また「ファルシチヤーン画伯の作品はイラン国内だけでなく、世界中の美術館やコレクションでも高く評価されている。彼はイラン絵画の伝統から出現したが、その境界・国境を打ち破って世界的な存在にのし上がった。今や、彼の作品は世界中の人々の心と美術館に深く刻まれ、こうした世界への伝搬により人類の芸術遺産として認識されるに至った」と述べました。
さらに、IRIBイラン国営放送局ペルシャ語文学記念センター所長を務め、詩人、小説家でもあるアリーレザー・ガズヴェ氏はこの式典において「ファルシチヤーン画伯の芸術は、その頂点に君臨するとともに大衆的でもあり、高尚でありながらも一般市民の心に馴染んでいる。絵画『アーシュラーの時代』は、崇高で神聖なる芸術の最も顕著な例の一つである。この作品は単に人々の目に触れるだけでなく、ある種の存在感がアーシュラーの現実と繋がり、色彩や線という境界を越え、人々の心に深く刻まれている」と語っています。

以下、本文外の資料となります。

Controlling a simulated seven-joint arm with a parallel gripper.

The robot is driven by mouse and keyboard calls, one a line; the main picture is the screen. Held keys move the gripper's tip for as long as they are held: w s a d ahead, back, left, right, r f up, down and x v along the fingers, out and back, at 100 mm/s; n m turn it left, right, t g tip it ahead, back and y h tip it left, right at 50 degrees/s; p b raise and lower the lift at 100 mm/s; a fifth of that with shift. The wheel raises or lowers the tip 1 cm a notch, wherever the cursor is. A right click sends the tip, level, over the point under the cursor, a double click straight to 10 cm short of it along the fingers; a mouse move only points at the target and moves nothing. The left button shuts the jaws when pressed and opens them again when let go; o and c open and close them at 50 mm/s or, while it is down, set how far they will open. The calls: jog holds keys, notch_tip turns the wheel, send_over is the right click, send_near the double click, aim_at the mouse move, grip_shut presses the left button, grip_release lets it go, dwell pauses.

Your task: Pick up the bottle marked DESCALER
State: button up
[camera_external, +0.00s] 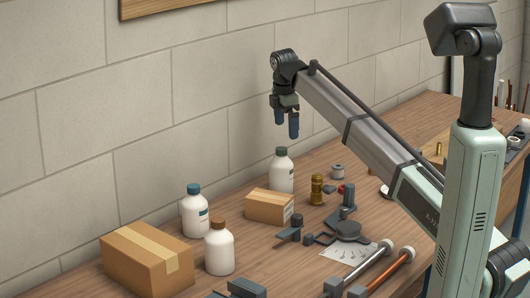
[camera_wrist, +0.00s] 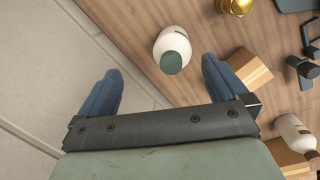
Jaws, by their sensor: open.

そして、英ロンドンにあるイラン研究アカデミーの研究者でもあるセイェド・サルマーン・サファヴィ会長も「イラン絵画と神秘主義思想を想像力豊かに融合させたファルシチヤーン画伯は、崇高で永続的な芸術を創造した。その色彩と形態の一つ一つが、精神的で神聖な体験を物語っている。ファルシチヤーン画伯の最も有名な作品には、天地の生き物たちが唯の神を称えるために集まる様子を描いた『天地創造の5日目』、預言者イブラーヒームが投げ込まれた火炎が花園になる様子を描いた『預言者イブラーヒーム』、そして天国の叡智と情愛的神秘主義の谷間におけるファルシチヤーン画伯の深い想像力と思想を体現した傑作『賛美』、『第四の天』、イマームホサインの殉教をモチーフにした『シャームガリーバーンの儀式(アーシュラ―当日の夜に行われる儀式)』『シャムスとルーミー』などがある」と述べました。
加えて、ラホールにあるパンジャブ大学アジア学部でペルシャ語・文学の教鞭を執るウズマ・ザリン・ナジ教授もこの式典での講演で「ファルシチヤーン画伯はイラン芸術界に燦然と輝く太陽であるとともに、神秘的で精神的な源泉から生まれた独自の芸術の輝きにより、地理的な国境を越えてイラン国外の世界中の人々の目を魅了してきた」としています。
このほか、イラクの画家・芸術家でもあるアリ・アテブ氏も「ファルシチヤーン画伯は数多くの類まれな芸術的宝物を残した。その一つ一つが、イラン絵画の美と素晴らしさを世界の人々に物語っている。この巨匠の作品は今日、そして未来の世代に思想、美しさ、精神性を伝えている」と語りました。
イランが誇る細密画家で絵画の比類なき巨匠とされるマフムード・ファルシチヤーン画伯(1930-2025)は、現代美術の巨匠の中でも最も著名な人物の一人でした。彼は「アーシューラーの時代」や「天地創造の5日目」といった作品を通して、正統なイラン美術と神秘主義、叙事詩、そして創意工夫を融合させました。その傑作の数々は独自の作風で伝統美術の限界を押し広げ、世界中の著名な美術館に収蔵されています。今やファルシチヤーン画伯はイラン式絵画を復興させた人物であるのみならず、イスラム・イラン文化と深い繋がりを持つ芸術家として国内外で高く評価されています。